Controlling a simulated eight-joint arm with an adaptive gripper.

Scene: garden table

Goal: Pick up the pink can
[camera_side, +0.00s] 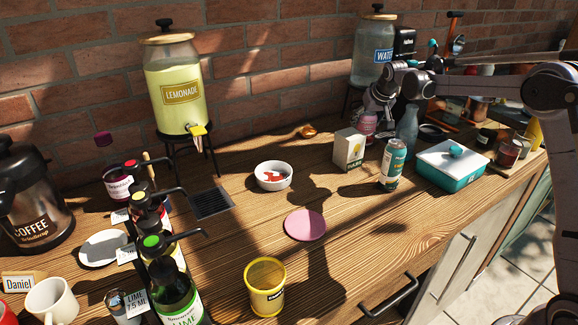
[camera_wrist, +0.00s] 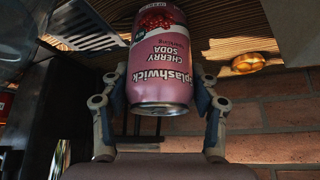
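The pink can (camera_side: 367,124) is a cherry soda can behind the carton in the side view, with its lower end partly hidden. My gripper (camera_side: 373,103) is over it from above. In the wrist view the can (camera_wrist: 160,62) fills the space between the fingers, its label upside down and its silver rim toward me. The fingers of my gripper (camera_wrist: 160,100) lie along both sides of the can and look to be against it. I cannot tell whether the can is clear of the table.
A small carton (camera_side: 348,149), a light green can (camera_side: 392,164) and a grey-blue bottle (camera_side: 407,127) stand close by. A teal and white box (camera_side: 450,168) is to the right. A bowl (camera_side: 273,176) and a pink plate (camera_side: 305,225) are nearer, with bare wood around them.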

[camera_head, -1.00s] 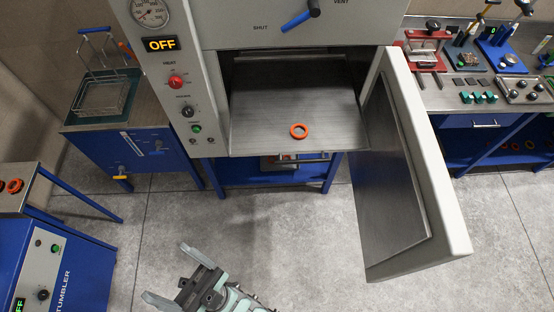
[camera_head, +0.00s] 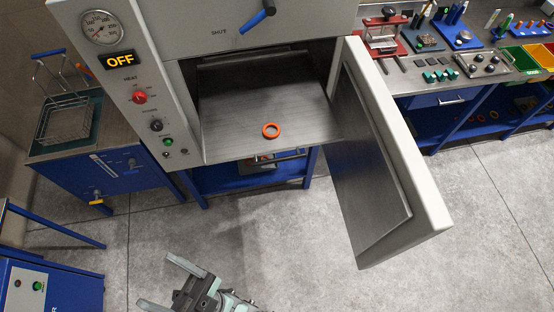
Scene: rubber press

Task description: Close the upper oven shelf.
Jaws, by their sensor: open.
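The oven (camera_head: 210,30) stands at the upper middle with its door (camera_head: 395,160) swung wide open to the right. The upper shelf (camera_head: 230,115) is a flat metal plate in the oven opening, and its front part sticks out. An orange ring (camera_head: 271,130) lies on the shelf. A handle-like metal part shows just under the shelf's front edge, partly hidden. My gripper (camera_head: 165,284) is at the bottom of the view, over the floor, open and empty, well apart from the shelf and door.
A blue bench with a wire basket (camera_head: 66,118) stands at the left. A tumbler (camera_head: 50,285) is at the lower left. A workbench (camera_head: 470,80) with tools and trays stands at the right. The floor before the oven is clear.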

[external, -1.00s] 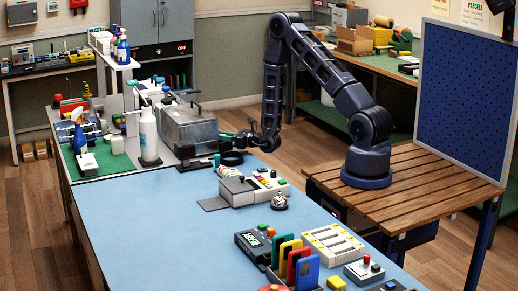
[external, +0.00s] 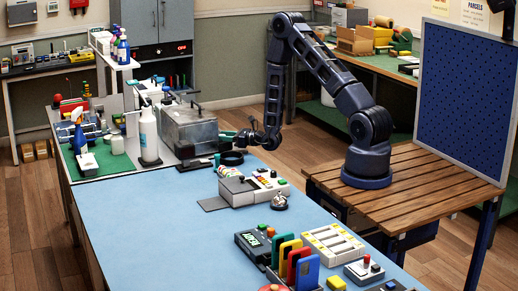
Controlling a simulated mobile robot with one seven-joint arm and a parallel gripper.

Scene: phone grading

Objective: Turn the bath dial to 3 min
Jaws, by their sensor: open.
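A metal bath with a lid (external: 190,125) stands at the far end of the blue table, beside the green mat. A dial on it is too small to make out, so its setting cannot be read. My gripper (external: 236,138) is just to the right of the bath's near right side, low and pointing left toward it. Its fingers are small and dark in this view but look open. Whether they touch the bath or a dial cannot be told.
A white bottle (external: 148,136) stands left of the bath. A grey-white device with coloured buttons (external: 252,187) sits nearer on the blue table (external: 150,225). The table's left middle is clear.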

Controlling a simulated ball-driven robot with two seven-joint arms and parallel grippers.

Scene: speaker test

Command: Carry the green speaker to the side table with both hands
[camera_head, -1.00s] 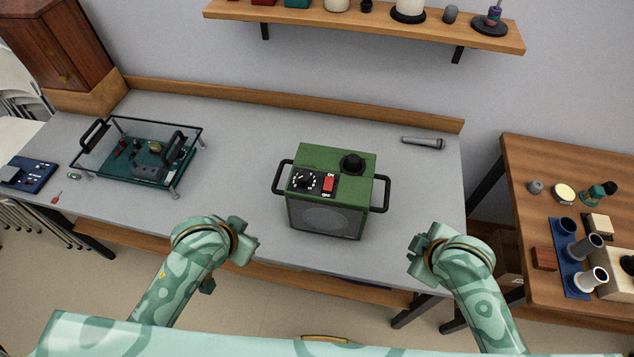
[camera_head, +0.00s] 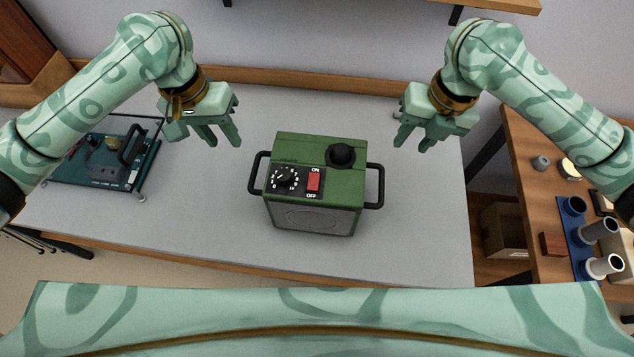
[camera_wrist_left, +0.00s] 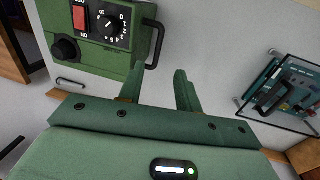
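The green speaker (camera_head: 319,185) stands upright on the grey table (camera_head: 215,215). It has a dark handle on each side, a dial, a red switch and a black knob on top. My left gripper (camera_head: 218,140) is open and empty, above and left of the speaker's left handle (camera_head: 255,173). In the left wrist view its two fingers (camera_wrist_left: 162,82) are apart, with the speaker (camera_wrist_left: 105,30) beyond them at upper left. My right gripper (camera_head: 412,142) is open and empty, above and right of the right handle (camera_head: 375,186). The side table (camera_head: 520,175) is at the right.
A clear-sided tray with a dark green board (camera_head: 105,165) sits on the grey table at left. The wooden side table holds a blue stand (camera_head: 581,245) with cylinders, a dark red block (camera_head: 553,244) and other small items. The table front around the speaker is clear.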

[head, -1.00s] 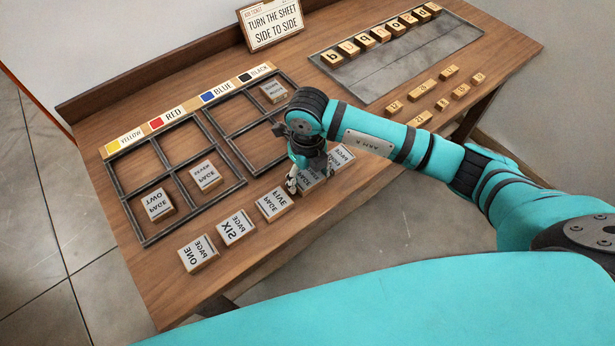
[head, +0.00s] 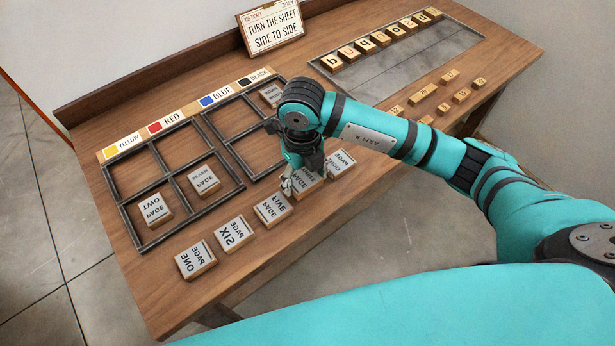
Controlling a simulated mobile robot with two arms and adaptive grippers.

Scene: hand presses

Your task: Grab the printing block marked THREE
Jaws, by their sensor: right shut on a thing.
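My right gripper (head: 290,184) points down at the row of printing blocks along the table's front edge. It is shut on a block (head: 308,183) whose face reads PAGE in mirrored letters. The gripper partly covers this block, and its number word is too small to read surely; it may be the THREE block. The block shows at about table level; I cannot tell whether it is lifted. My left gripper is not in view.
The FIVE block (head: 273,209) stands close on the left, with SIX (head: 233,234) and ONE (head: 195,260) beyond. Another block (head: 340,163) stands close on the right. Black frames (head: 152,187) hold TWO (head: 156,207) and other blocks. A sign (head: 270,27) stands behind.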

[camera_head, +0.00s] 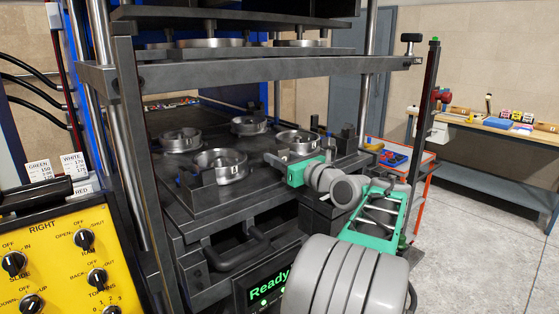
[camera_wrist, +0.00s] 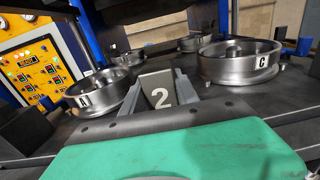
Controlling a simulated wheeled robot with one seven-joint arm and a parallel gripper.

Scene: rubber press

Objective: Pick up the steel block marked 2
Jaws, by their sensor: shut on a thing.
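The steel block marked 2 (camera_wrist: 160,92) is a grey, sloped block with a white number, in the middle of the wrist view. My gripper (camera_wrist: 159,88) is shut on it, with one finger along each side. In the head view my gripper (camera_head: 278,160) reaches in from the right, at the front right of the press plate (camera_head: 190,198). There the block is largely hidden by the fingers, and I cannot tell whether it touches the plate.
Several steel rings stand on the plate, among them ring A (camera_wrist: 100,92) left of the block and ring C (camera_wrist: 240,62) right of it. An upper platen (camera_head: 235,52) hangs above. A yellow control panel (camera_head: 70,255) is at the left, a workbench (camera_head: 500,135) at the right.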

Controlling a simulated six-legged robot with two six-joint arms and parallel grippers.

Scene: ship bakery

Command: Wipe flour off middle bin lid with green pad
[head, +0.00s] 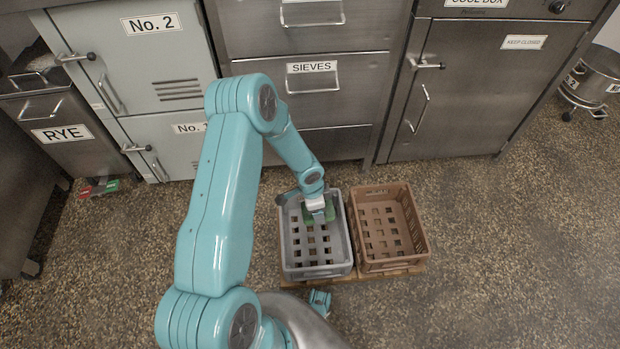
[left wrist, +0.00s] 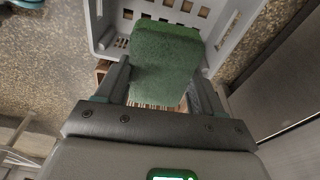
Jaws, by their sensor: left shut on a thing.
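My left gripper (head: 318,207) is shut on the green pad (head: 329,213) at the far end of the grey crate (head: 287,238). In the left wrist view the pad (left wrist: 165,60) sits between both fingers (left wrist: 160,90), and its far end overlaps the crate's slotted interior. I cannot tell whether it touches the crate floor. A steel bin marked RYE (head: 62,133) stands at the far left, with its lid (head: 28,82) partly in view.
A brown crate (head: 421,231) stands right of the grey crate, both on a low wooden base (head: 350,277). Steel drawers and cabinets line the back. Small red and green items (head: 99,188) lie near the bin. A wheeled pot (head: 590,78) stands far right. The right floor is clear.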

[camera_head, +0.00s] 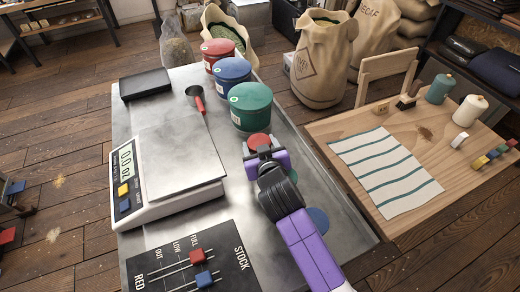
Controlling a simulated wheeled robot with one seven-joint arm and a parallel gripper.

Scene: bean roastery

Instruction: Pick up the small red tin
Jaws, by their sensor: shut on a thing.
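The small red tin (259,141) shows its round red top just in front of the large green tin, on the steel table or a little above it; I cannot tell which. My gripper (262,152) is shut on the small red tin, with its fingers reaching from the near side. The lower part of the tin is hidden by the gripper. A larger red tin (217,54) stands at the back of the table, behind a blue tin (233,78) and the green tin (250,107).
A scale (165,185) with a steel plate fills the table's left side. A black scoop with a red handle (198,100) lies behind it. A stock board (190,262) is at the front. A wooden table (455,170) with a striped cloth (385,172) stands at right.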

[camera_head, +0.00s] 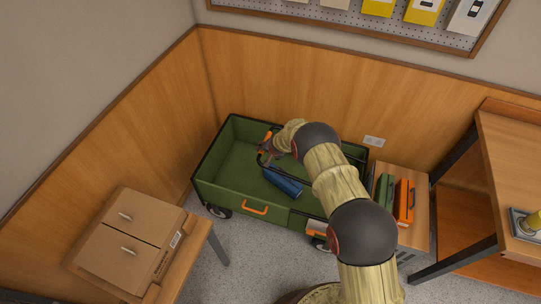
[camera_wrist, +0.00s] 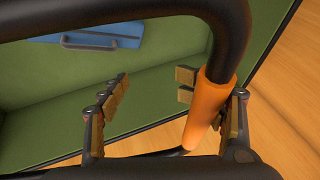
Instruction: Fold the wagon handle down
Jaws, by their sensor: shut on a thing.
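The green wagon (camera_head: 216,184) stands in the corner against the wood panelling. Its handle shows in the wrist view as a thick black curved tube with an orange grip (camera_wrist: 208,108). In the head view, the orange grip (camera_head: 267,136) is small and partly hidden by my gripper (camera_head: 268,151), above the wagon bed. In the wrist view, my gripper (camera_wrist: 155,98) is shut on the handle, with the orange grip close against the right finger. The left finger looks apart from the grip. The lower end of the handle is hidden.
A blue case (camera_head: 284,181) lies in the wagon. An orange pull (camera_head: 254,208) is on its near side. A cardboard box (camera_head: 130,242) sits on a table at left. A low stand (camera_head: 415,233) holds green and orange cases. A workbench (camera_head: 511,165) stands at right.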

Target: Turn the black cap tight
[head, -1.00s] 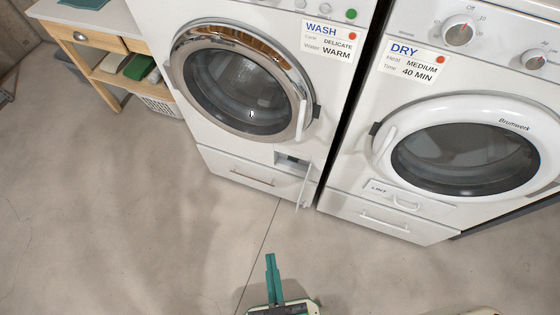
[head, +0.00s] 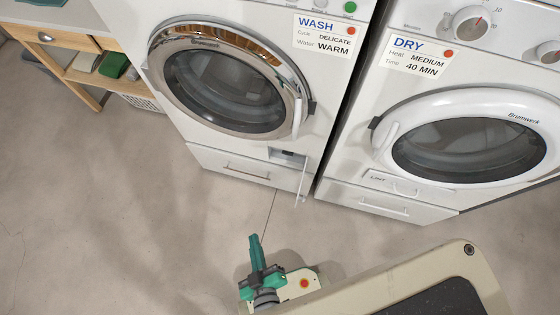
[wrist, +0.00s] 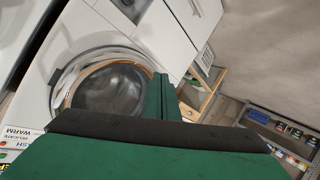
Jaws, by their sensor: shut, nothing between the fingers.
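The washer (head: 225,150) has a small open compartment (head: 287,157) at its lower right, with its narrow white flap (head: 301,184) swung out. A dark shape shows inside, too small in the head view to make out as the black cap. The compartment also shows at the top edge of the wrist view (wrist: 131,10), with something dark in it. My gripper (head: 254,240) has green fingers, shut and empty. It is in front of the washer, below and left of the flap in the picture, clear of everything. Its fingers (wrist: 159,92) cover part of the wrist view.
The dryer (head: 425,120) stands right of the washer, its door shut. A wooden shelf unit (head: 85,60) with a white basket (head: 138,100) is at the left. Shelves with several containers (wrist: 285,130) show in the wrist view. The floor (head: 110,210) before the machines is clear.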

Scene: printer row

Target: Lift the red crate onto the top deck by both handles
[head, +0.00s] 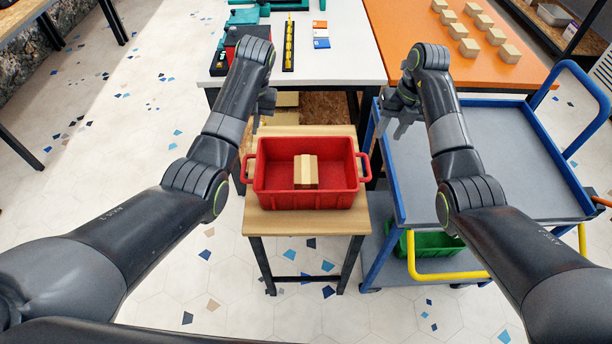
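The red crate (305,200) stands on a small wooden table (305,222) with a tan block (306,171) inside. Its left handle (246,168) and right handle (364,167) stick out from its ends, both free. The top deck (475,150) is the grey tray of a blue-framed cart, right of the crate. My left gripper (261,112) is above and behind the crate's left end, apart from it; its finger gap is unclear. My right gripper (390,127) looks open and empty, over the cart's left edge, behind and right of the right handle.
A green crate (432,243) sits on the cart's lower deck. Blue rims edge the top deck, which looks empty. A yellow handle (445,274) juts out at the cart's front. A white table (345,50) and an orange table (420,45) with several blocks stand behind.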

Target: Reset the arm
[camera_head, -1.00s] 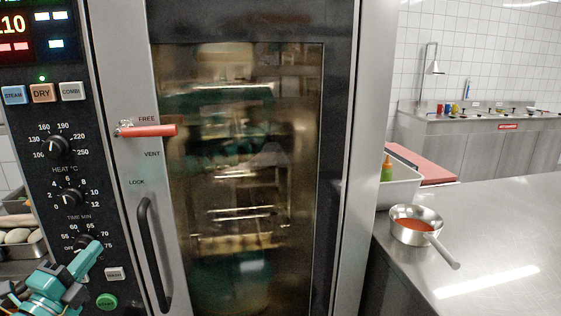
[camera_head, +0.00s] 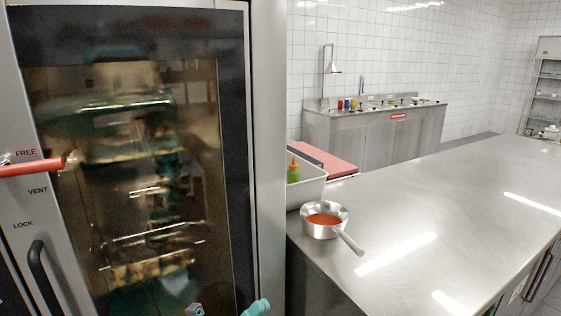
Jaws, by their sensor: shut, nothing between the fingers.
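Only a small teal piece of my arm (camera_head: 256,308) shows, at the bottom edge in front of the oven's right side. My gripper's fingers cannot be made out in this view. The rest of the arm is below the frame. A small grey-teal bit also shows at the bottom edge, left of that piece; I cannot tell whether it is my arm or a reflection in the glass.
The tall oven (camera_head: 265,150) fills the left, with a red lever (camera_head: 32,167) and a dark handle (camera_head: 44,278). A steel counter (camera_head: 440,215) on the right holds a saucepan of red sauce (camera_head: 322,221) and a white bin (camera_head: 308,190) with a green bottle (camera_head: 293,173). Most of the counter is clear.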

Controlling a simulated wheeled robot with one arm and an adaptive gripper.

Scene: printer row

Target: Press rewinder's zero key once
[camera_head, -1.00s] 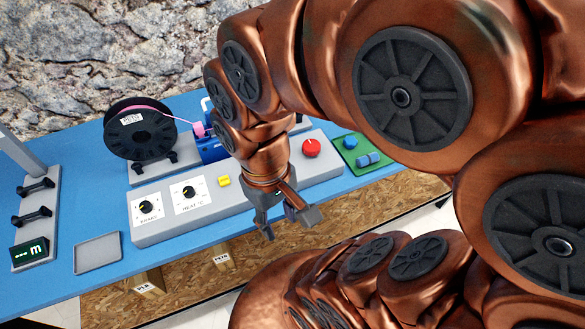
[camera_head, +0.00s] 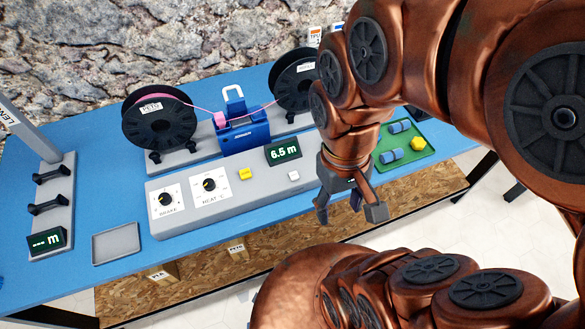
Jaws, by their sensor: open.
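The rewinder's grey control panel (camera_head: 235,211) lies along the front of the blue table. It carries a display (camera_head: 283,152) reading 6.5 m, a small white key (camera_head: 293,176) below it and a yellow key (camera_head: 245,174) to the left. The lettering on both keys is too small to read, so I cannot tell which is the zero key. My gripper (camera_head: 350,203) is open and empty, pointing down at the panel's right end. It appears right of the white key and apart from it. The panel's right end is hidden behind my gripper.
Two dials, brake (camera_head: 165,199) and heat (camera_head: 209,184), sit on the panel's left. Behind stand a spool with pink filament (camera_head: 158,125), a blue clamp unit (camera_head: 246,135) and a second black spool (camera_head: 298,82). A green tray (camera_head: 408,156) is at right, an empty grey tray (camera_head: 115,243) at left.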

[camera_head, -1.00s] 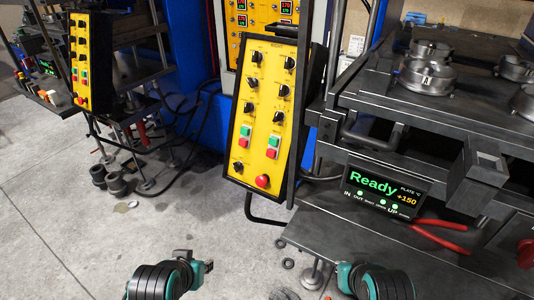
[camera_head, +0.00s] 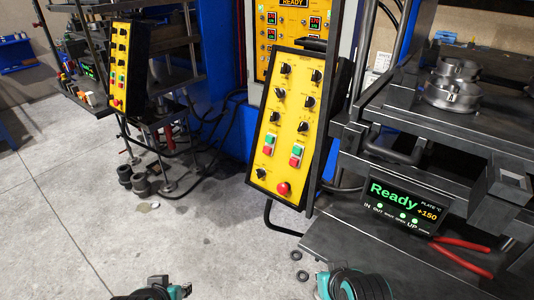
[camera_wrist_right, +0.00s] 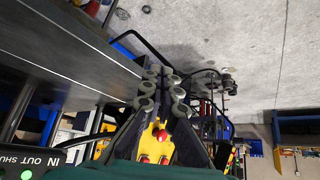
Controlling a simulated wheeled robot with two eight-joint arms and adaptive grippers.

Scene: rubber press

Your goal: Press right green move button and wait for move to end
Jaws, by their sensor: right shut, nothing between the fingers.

---------------

▸ **WORK TO COMPLETE**: Return, unchanged, the lines from the first line of the material through the line that holds "[camera_side, +0.00s]", inclusive, omitting pictures.

▸ **SOLUTION FOR THIS TASK**:
Controlling a simulated eight-joint arm with an adaptive gripper.

Scene: garden table

Goal: Pick up the pink can
[camera_side, +0.00s] 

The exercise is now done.